The house at No 46 still stands. The living room has but little changed and the inhabitants are still the very same Ruben, Maria, and Pili. The latter is always travelling, the former still spends the better part of his time in his bedroom, while the chattier of the three is now hooked on to a new Channel 4 show about births. Still, it is an improvement from watching gruesome birth videos on Youtube.
Friday night was well under way when the revised Air Direct service to Ipswich dropped me off at Ipswich Rail Station. A few minutes later, the all too familiar CinqueCento, a rich hue of blue in spite of its age and rust patches, roared into the foreyard of the train station. Out stepped Maria and ushered me in the back of Ruben’s valiant vehicle. A few minutes later, the dust was settling back on the quiet sidewalks of an early Saturday dawn Ipswich.
At home, Ruben, Maria and I chatted well into the night as if we hadn’t seen each other in ages and as casually as if I had just come back from yet another business trip. I was home. It certainly felt that way when I stepped through the front door. It didn’t feel so welcoming when I stepped in my former bedroom and saw that – obviously – there was no bed, no bedstand, no books, none of my stuff. Instead, the remaining tenants at No 46 had firmly camped their clothes drying grounds on this patch of carpet which had once harbored my den.
Pili being away, I inherited her bed for the 2 nights I was staying in Ipswich and soon, as the fictitious dials on the imaginary clock of the living room approached a very real three AM, we all headed to bed. Ruben on top, me at the bottom, and Maria in the middle. Just the way we all like it.
SUFFOLK FOOD HALL HEAVEN
Saturday morning slipped in subrepticiously. Ruben and Maria had a house viewing at 10AM and I decided to tag along. A ‘mature man’ probably in his fifties, showed us around after having managed to slip into the conversation that he had just resturned from his holiday – probably somewhere warm but I just can’t remember what exotic destination he’d mentioned. Spain, was it? The house turned out to be nice and strategically located for late night raids to the Fat Cat, our favorite local.
Later in the day, Maria and Ruben took me to the Suffolk Food Hall. This large food hall on the outskirts of town, just below the Orwell Bridge on the right bank of the river Orwell, is a piece of culinary heaven in a land most often (wrongly) described as deprived of all such palatable pleasures. In addition to boasting an impressive restaurant which treated us to a scrumpcious brunch, the hall also has a shop which sells everything from locally-sourced vegetables to a wide range of smelly, pungeant, odorous, fragrant cheese. French cheese, Spanish cheese, even some of that crunmbly Italian Parmigiano, and of course the local British cheese as well as the Suffolk breeds.

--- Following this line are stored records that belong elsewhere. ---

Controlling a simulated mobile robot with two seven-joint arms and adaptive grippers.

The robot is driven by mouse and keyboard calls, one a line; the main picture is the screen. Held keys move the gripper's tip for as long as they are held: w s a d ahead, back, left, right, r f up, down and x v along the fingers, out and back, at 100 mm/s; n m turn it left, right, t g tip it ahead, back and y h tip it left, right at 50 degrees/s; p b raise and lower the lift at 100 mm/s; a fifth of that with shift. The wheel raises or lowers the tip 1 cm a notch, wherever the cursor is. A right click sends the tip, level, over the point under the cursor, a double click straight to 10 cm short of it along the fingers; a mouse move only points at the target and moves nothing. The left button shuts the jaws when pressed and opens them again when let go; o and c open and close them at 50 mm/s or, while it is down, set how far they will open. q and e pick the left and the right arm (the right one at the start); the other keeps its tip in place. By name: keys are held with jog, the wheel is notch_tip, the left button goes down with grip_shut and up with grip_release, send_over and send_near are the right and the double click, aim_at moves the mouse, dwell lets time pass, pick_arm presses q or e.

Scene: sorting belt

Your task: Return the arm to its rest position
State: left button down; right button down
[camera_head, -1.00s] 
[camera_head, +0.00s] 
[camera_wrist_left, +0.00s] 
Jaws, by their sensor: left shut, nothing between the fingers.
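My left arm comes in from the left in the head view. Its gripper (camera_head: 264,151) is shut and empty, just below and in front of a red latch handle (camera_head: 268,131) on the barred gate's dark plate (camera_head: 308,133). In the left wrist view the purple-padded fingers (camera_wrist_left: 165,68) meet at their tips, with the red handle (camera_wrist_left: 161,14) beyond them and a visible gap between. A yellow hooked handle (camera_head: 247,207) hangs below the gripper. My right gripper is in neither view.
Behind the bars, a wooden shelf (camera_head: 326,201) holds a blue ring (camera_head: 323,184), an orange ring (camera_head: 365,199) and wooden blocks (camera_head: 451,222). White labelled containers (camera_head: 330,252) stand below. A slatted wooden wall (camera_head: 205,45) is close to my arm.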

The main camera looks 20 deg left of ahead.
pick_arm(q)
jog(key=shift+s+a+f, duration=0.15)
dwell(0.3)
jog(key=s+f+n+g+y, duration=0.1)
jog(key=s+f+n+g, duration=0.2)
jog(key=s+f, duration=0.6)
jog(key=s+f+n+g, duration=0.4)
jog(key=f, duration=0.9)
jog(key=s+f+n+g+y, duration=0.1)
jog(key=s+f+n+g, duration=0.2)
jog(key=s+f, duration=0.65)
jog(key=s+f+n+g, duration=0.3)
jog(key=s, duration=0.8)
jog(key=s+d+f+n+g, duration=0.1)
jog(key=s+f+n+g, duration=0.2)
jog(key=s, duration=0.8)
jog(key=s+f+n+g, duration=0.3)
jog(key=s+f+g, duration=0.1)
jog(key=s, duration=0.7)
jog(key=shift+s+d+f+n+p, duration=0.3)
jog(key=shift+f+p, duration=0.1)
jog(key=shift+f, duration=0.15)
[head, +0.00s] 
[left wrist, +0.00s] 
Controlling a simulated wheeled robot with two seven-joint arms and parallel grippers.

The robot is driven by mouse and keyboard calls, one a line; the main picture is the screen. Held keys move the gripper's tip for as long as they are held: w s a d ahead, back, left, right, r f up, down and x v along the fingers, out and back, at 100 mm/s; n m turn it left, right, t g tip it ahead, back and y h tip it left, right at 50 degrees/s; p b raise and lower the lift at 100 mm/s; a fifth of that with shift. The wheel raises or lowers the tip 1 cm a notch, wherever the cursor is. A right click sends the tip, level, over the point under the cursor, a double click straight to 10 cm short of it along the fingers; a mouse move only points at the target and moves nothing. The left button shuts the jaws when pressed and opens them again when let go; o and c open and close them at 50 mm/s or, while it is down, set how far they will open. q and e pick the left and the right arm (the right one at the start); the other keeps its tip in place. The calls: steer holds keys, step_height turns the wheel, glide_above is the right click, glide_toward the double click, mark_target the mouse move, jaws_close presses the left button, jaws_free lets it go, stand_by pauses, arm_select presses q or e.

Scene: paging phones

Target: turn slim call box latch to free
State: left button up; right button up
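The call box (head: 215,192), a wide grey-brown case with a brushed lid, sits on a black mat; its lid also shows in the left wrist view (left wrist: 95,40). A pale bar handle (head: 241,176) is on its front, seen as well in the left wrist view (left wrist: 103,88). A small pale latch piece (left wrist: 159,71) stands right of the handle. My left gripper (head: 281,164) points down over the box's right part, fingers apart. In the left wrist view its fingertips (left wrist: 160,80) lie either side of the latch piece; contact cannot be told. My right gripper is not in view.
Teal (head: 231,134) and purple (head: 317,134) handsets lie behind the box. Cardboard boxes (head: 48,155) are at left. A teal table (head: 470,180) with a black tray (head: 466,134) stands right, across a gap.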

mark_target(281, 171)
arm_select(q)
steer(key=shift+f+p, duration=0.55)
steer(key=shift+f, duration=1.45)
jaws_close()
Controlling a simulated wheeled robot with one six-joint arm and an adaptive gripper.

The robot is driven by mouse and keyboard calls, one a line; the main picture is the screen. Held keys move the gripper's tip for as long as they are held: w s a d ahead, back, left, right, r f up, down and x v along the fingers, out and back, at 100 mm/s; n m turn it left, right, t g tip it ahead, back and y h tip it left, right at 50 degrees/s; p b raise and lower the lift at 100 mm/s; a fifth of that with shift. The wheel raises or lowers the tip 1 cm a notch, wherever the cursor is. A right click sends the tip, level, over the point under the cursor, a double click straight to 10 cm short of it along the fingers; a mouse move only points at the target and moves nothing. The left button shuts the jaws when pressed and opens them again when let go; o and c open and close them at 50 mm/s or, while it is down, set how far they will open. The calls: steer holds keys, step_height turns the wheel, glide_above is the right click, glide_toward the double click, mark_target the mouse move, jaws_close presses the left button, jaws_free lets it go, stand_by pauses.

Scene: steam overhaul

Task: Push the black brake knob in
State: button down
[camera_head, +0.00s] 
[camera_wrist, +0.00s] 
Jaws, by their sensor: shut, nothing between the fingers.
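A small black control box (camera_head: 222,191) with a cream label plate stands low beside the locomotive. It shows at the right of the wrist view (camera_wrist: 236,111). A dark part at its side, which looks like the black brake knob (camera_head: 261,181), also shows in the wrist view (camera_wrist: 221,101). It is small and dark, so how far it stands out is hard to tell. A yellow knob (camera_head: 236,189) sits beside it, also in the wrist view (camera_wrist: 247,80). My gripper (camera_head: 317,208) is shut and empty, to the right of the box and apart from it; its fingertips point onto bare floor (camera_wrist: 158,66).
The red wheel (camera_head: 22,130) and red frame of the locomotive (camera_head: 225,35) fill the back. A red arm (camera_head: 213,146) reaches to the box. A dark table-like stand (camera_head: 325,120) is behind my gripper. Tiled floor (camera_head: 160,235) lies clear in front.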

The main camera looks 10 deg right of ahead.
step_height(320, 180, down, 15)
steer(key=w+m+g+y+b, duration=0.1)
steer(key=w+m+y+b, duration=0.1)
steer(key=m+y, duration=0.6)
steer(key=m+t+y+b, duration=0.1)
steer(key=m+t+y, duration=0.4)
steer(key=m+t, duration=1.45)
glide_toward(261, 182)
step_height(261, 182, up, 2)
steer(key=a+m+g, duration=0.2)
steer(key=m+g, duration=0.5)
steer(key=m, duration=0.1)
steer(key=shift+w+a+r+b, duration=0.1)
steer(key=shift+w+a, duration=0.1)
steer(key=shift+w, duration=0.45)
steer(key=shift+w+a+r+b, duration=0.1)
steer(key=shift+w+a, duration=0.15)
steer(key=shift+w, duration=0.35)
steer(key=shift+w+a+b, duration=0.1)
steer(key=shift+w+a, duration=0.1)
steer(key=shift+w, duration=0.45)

Our stomachs satisified and at peace, we headed down to the gardening section of the shop where Ruben treated Maria to a set of flower pots for her nth birthday (the censorship board at No 46 prevent me from printing the actual age). The flowers are to ornate Maria’s bathroom, the very one that fell victim to a leak and to the plumber’s incontrollable desire to rip the house apart. We eventually left Suffolk Food Hall. On the way out, Ruben kindly gave way to an incoming Mercedes. We always get this unbelievable feeling of posh superiority when we give way to a posh car such as a Benz from behind the windshield of Ruben’s old and clunky Cinque.
The afternoon was idly spent on shopping with Maria, coffee with Martin, and rugby with Dan at McGinty’s. The Lucky Shamrock got trampled on by the cocky rooster and Alfonso is about to get a very special gift, courtesy of Maria’s whim combined with Primark’s color blindness.
DO NOT UNDERESTIMATE THE POWER OF THE JALFREZI
Saturday night was spent in the comfort of No 46. Some of us wisely chose a Chicken Tikka take-away, others settled for massive Chinese spring rolls while some arrogantly picked a lamb jalfrezi. Little did they know they would sorely pay the consequences the following day. The evening was doused with foreign liquor and ended early in the night.
And Lord, thank God for the early night in as a delivery man dared ring the doorbell at 11AM on Sunday. If we don’t go to mass there is a reason: it’s not that we don’t believe in God. No, rather it is that we believe in late lie-ins, lazy mornings, and breakfast in bed.
Instead, I was pulled out of bed by the incessant ringing of the doorbell accompanied by the humming – the roaring it seemed then – of an running van outside my window. When the man asked where a shell lived there, it took me a while before I realized he wasn’t lloking for a gastropod but rather for a Michelle. The box signed for, the man gone, and now being fully awake, I coaxed Ruben into exacting revenge on innocent Maria. We slowly tip-toed in Maria’s room (not that you need to on British carpet) only to be betrayed by the door’s cranky hinges. This didn’t stop us from jumping on top of Maria in a typical formation fondly referred to as montón amongst our circle of friends. This and teto are possibly two of the things I miss the most over in Stockholm. Maybe I should try to teach the locals these highly refined Spanish customs.
It was well into the afternoon when we were finally out and about. Food being high up on the priority list (the French and Spanish share this love for nourishment and attention to their digestive systems), Alicia joined us and we headed out to the Brewery Tap, Ipswich’s most famous brewery which once produced en masse beer before closing down only to reopen February of 2009. The place has been wonderfully renovated and the pub’s new credo is to only serve food that has been entirely made from scratch on the premises. As Alicia and I tucked into our generous Fish ‘n Chips, we savored this festival of tastes and flavors while Ruben and Maria enjoyed another equally delicious dish – roast beef and lamb if memory serves well. The beers were a welcome and refreshing new adventure into the land of hops and other fermented cereals. A few pints of Cliff Quay Bitter, Tolly Roger and Victoria Ale quenched our curiosity as well as our thirst.
BABY LARA, THE NEW KID ON THE BLOCK
A stroll along Ipswich’s marina took us slowly back to Maria’s car and we drove off to Sandra’s to visit the Clarke-Stincic homestead and check out the newly-arrived baby, little Lara. We found a very excited Elena jumping about in the living room while her sister was sound asleep in Nick’s arms. It was good to catch up as if I had never left. We celebrated Sandra’s 30th birthday by devouring a delicious chocolate cake, courtesy of Nick’s morning shopping. Later, in the bedroom, Elena pinned me to the floor and wrestled about and played hide ‘n seek with Tia Maria.
As the evening crept up, we bade Nick & Sandra goodbye and headed back to No 46 for a late crêpes dinner. I finally caught up with Pili, the best hugger in all of Ipswich, and Ipswich’s old timers, none other than Jose and Eva. One crêpe led to another and soon it was time for me to bus off back to Stansted bringing this Ipswich parenthesis to an end.
As I close this parenthesis, the burly man from the first paragraph has also dozed off to merrier lands than this roadide Essex landscape lit every 200 yards or so by the usual highway Sodium lamps, hardly what Constable would have wished for.